• [Set problem]:
Quote all lines below exactly. Images stay out.

Start of Data for the task

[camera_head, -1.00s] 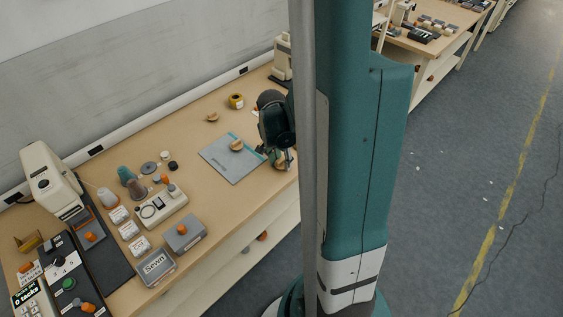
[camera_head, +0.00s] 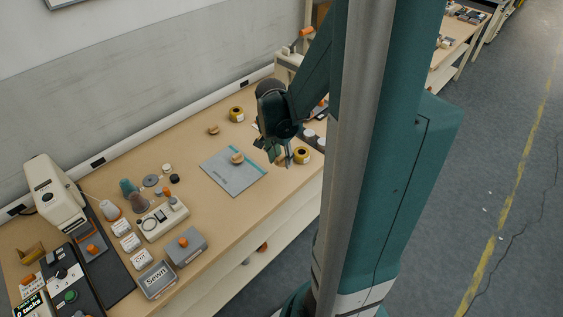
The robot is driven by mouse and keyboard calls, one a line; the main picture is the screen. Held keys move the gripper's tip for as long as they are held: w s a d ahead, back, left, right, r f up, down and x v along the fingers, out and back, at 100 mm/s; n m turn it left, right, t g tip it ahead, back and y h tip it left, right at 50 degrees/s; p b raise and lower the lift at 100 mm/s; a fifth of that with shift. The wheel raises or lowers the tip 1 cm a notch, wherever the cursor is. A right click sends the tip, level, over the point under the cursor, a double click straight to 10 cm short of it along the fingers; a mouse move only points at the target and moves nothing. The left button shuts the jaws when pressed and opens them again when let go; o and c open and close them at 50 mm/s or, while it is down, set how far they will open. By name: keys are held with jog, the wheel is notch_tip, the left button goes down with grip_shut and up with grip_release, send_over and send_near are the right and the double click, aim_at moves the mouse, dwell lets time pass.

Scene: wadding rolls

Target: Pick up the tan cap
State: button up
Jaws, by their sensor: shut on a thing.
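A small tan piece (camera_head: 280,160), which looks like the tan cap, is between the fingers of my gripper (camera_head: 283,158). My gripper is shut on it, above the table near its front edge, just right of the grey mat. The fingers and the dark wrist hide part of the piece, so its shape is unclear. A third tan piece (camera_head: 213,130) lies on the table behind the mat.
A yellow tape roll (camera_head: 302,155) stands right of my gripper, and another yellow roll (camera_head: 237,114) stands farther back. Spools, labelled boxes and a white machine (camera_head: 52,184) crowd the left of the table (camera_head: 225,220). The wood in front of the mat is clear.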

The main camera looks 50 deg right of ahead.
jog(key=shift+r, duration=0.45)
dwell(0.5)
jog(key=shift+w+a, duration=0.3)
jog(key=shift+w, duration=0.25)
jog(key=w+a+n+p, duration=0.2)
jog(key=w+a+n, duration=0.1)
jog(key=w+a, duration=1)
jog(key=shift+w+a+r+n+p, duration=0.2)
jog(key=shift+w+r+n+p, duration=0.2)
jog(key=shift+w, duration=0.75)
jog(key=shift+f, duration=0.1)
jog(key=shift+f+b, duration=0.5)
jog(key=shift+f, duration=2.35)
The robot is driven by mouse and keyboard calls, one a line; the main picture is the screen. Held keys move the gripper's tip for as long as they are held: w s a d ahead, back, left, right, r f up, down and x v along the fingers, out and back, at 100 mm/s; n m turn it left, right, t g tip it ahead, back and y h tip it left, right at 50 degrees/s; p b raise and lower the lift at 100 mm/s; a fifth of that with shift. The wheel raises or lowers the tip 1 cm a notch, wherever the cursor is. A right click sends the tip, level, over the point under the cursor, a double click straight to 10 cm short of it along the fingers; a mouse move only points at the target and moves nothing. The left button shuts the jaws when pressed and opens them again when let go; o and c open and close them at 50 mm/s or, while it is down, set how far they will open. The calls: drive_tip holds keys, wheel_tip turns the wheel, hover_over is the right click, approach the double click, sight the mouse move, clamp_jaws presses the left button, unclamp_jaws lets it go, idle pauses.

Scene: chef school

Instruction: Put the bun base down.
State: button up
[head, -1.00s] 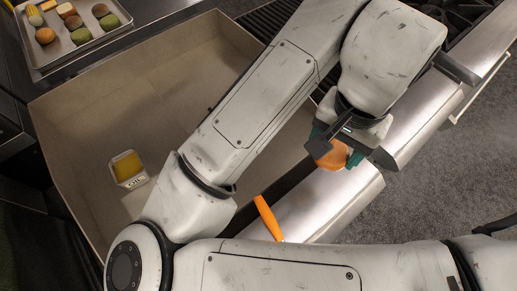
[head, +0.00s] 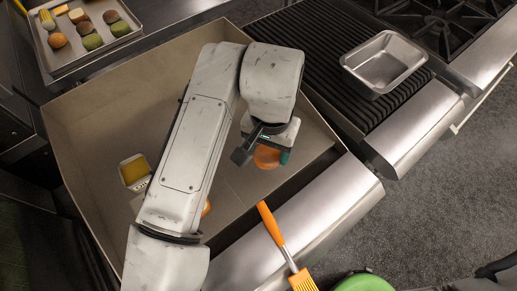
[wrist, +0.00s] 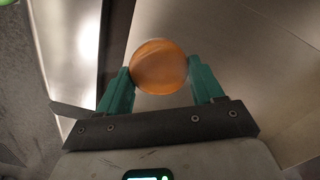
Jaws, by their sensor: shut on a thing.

End of Data for the task

• [Output below]:
[camera_head, -1.00s] 
[camera_head, +0.00s] 
The robot is driven by mouse and keyboard calls, one a line; the main picture is the screen. Held keys move the gripper's tip for as long as they are held: w s a d ahead, back, left, right, r f up, down and x v along the fingers, out and back, at 100 mm/s; n m turn it left, right, t g tip it ahead, back and y h tip it left, right at 50 degrees/s; p b raise and lower the lift at 100 mm/s; a fifth of that with shift. The wheel raises or lowers the tip 1 cm a notch, wherever the cursor is. A right click sends the tip, level, over the point under the cursor, a double click straight to 10 cm short of it along the fingers; a mouse move only points at the target and moves nothing. The left button shuts the jaws when pressed and opens them again when let go; o and c open and close them at 50 mm/s or, while it is down, set how far they will open. By name: keys are held with jog, the wheel is notch_tip, the left button goes down with grip_shut and up with grip_release, send_over and send_near are the right and the double click, aim_at moves the mouse, dwell lets time pass.

Scene: wadding rolls

Target: Pick up the tan cap
State: button up
Jaws, by their sensor: shut on a thing.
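A small tan piece (camera_head: 280,160), which looks like the tan cap, is between the fingers of my gripper (camera_head: 283,158). My gripper is shut on it, above the table near its front edge, just right of the grey mat. The fingers and the dark wrist hide part of the piece, so its shape is unclear. A third tan piece (camera_head: 213,130) lies on the table behind the mat.
A yellow tape roll (camera_head: 302,155) stands right of my gripper, and another yellow roll (camera_head: 237,114) stands farther back. Spools, labelled boxes and a white machine (camera_head: 52,184) crowd the left of the table (camera_head: 225,220). The wood in front of the mat is clear.

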The main camera looks 50 deg right of ahead.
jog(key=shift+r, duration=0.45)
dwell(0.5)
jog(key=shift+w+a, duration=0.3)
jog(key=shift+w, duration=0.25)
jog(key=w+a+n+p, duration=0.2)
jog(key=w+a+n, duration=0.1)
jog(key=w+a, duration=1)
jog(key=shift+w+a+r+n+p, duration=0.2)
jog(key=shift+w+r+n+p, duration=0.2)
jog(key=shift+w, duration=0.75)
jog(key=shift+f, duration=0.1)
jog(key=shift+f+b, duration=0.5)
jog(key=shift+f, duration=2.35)
The robot is driven by mouse and keyboard calls, one a line; the main picture is the screen. Held keys move the gripper's tip for as long as they are held: w s a d ahead, back, left, right, r f up, down and x v along the fingers, out and back, at 100 mm/s; n m turn it left, right, t g tip it ahead, back and y h tip it left, right at 50 degrees/s; p b raise and lower the lift at 100 mm/s; a fifth of that with shift. The wheel raises or lowers the tip 1 cm a notch, wherever the cursor is. A right click sends the tip, level, over the point under the cursor, a double click straight to 10 cm short of it along the fingers; a mouse move only points at the target and moves nothing. The left button shuts the jaws when pressed and opens them again when let go; o and c open and close them at 50 mm/s or, while it is down, set how far they will open. The calls: drive_tip holds keys, wheel_tip turns the wheel, hover_over is the right click, approach the double click, sight the mouse move, clamp_jaws presses the left button, unclamp_jaws lets it go, idle pauses.

Scene: chef school

Instruction: Put the bun base down.
State: button up
[head, -1.00s] 
[head, +0.00s] 
[wrist, +0.00s] 
Jaws, by their sensor: shut on a thing.

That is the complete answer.